1.
AMERIKA Latin kini menjadi etalase dunia
yang membuktikan bahwa gerakan Kiri belum mati, bahwa Sosialisme dalam berbagai
bentuk baru belum mati, bahkan sedang mengalami kebangkitan. Arus pasang ini
bermula dari hutan belantara Lacandon di Mexico sampai ke hutan beton Santiago,
ibukota Chile, di mana 15 Januari ini diperkirakan akan terpilih presiden
Sosialis perempuan pertama di Amerika Latin. Sementara itu, sejumlah pemimpin
gerakan Kiri di Uruguay, Argentina, Brazil, Venezuela, dan Bolivia telah
merebut kursi kepresidenan lewat jalan parlementer, yang disambut dengan penuh
sukacita oleh laki-laki tua dari Sierra Madre, Fidel Castro (Jawa Pos, 1 Jan.
2005).
2.
Mula-mula, dunia menyaksikan munculnya
gerakan Zapatista di pojok barat daya Mexico. Tepat pada tanggal 1 Januari 1994,
ketika negara itu resmi bergabung dengan AS dan Kanada dalam Kesepakatan
Perdagangan Bebas Amerika Utara (North American Free Trade Association, NAFTA),
sejumlah petani suku Maya di negara bagian Chiapas melakukan pemberontakan
bersenjata melalui gerakan Zapatista, yang dapat menguasai sejumlah kota di
Chiapas selama berbulan-bulan, sebelum dipukul mundur oleh tentara Mexico ke
hutan belantara Lacandon. Gerakan itu meminjam nama gerakan kemerdekaan Mexico
dari Spanyol seabad sebelumnya, yang dipimpin oleh Emiliano Zapata. Sampai
sekarang, gerakan itu serta komunike-komunike pemimpinnya, Sub-commandante
Marcos, tetap punya gaung secara internasional. Seperti juga gerakan-gerakan
perlawanan bersenjata yang lain, Ejercito Zapatista de Liberacion Nacional (EZLN),
atau Tentara Pembebasan Nasional Zapatista punya ornop-ornop afiliasinya yang
diakui oleh pemerintah (Gilbert dan Otero 2005; Fauzie 2005: 50-1).
3.
Setelah gaung Zapatista agak mereda,
Brazil mengejutkan dunia – khususnya maskapai-maskapai mancanegara yang sudah
lebih dari separuh abad menguasai ekonomi negara-negara Amerika Latin – dengan
terpilihnya calon dari Partai Buruh (Partido Trabalhadores ) sebagai Presiden.

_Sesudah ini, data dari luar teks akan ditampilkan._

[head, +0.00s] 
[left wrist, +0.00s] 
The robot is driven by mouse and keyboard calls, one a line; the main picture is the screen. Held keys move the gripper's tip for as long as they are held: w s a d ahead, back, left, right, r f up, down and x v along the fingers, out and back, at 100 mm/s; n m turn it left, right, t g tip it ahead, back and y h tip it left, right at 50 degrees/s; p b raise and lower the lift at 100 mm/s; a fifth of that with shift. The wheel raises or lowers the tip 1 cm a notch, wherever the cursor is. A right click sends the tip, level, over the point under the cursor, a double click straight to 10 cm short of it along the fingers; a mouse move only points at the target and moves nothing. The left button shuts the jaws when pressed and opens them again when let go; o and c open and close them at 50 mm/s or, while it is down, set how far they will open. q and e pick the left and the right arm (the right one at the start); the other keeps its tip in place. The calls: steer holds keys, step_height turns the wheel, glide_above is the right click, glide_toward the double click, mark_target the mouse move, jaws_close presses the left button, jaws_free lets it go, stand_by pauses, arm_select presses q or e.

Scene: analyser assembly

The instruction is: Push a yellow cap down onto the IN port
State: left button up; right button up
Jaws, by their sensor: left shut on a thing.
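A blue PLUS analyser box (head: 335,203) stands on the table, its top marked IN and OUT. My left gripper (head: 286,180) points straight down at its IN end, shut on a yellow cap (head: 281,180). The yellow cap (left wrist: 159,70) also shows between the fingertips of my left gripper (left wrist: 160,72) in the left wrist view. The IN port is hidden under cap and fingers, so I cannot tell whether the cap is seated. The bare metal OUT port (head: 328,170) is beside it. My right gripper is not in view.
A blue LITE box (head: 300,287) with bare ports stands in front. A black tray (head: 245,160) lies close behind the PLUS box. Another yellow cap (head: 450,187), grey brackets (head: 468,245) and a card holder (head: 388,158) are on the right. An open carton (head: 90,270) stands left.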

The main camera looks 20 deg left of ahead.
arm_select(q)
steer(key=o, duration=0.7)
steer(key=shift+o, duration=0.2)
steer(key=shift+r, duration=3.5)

Brazil, kini dipimpin oleh Luiz Inacio da Silva alias “Lula” (= Gurita),
pemimpin Partai Buruh Brazil, yang menggunakan gerakan buruh tani, buruh
industri di kota, cendekiawan dan rohaniwan sebagai kendaraan politiknya. Dia
sendiri seorang buruh industri besi, dan sempat menjadi ketua serikat buruhnya.
4.
Gerakan buruh tani pendukung Partido
Trabalhadores dirintis oleh gerakan buruh penyadap karet di kawasan Amazon,
yang kemudian berevolusi menjadi Movimento dos Trabalhadores Rurais Sem Terra
atau MST (Gerakan Pekerja Pedesaan Tak Bertanah), organisasi kiri yang paling
keras memperjuangkan reformasi agraria di Brazil (Rotella 1997; Wolford 2005).

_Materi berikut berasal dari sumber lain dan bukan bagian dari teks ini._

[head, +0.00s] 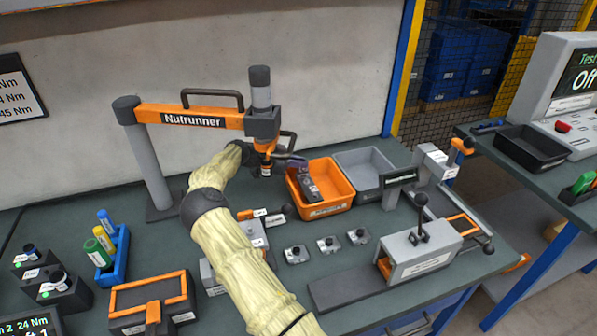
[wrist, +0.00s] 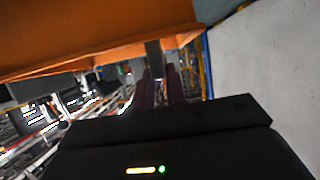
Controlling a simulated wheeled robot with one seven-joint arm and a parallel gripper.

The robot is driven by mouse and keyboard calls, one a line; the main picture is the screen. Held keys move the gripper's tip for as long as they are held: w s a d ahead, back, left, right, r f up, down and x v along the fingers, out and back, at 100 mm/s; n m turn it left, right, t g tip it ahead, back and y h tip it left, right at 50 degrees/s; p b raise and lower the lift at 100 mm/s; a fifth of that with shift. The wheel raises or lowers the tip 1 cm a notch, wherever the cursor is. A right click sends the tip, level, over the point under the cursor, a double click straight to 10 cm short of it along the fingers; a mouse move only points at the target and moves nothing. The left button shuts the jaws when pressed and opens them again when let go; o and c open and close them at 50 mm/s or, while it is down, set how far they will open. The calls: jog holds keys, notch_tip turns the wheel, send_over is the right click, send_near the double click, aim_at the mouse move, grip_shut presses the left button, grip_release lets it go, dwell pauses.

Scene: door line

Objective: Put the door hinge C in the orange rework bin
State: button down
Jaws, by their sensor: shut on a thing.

Gerakan ini menjadi tulang punggung Partido Trabalhadores yang mengorbitkan
Lula ke kursi kepresidenan Brazil. Kemenangan Lula sedikit banyak mengobati
kesedihan akibat kematian Chico Mendes, pemimpin gerakan buruh penyadap karet
yang dibunuh tentara bayaran para rancheros, pemilik peternakan besar di
kawasan Amazon. Namun Lula kini dikecam oleh MST karena kurang serius
memperjuangkan reformasi agraria dan mulai berkompromi dengan para investor asing
(lihat Landim 1993: 225; Fauzi 2005: 35).
5.
Kemenangan Lula di Brazil dibarengi
naiknya Hugo Chavez, mantan anggota pasukan tentara payung Venezuela ke tampuk
kekuasaan di Caracas. Ia mula-mula merebut kursi kepresidenan lewat kudeta di
tahun 1998, namun kemudian terpilih secara demokratis lewat pemilu di tahun itu
juga saking besarnya dukungan dari kaum miskin kota di ranchitos,
kampung-kampung miskin di kota Caracas. Begitu berhasil mengkonsolidasikan
kekuasaannya, Chavez memperkuat posisi tawar PDVSA menghadapi maskapai-maskapai
migas asing, khususnya dari AS, yang beroperasi di Venezuela, setelah
menempatkan orang kepercayaannya, Rafael Ramirez (42), menjadi Menteri Enerji
merangkap Presiden Direktur PDVSA. Royalty untuk setiap barel minyak yang diekspor
dari Venezuela dinaikkan dari 1% menjadi hampir 17%, pajak atas laba yang
sebelumnya hanya 34% dinaikkan menjadi 50%, dan juga mengajukan tagihan pajak
yang belum dibayar (back-tax claims ) kepada maskapai-maskapai migas asing
raksasa. Shell, misalnya, disodori tagihan pajak yang belum dibayar sebesar 132
juta dollar AS. Dengan keuntungan yang berlipat ganda dari sektor migas itu,
Cavez mengalokasikan empat milyar dollar AS untuk program-program kesejahteraan
sosial bagi kaum miskin yang meliputi 80% penduduk Venezuela, serta untuk
pembangunan infrastruktur seperti jalan raya dan rel kereta api (Schwartz
2005).
6.
Karuan saja pemerintah AS, yang di bawah
Bush Jr dan Dick Cheney diketahui sangat dekat dengan maskapai-maskapai migas
AS, kebakaran jenggot. Wakil-wakil Partai Republik dalam Kongres AS mengecam
Chavez habis-habisan, sampai ada yang mencapnya sebagai “Mussolini Venezuela”.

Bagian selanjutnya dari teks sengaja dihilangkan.